** DATA BLOCK **
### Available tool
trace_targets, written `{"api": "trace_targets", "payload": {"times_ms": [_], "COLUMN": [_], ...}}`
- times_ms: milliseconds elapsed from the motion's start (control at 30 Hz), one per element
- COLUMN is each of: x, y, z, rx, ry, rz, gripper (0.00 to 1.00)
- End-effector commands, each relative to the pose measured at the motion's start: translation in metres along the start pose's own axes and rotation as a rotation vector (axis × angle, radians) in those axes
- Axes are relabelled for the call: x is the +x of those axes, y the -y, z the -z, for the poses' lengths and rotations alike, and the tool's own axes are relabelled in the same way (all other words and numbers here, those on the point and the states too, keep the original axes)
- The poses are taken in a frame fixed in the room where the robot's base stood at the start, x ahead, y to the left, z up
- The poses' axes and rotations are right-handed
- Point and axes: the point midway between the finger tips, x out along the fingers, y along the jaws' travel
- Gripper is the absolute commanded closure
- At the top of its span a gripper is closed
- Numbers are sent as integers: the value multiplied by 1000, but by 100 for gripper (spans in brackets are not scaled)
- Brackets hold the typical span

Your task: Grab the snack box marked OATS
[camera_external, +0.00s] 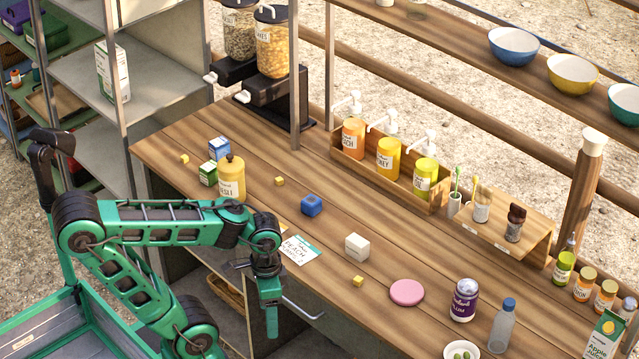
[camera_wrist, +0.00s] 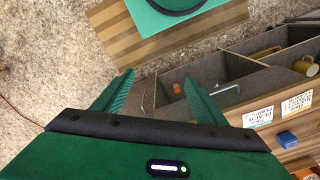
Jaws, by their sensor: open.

** SHORT PROBLEM **
Copy verbatim the span that opens at the line with "- Axes are relabelled" and closes at the final line of the listing. Do not carry over any pictures.

** SOLUTION FOR THIS EXERCISE **
- Axes are relabelled for the call: x is the +x of those axes, y the -y, z the -z, for the poses' lengths and rotations alike, and the tool's own axes are relabelled in the same way (all other words and numbers here, those on the point and the states too, keep the original axes)
- The poses are taken in a frame fixed in the room where the robot's base stood at the start, x ahead, y to the left, z up
- The poses' axes and rotations are right-handed
- Point and axes: the point midway between the finger tips, x out along the fingers, y along the jaws' travel
- Gripper is the absolute commanded closure
- At the top of its span a gripper is closed
- Numbers are sent as integers: the value multiplied by 1000, but by 100 for gripper (spans in brackets are not scaled)
- Brackets hold the typical span

Your task: Grab the snack box marked OATS
[camera_external, +0.00s] 
[camera_wrist, +0.00s] 
Jaws, by their sensor: open.

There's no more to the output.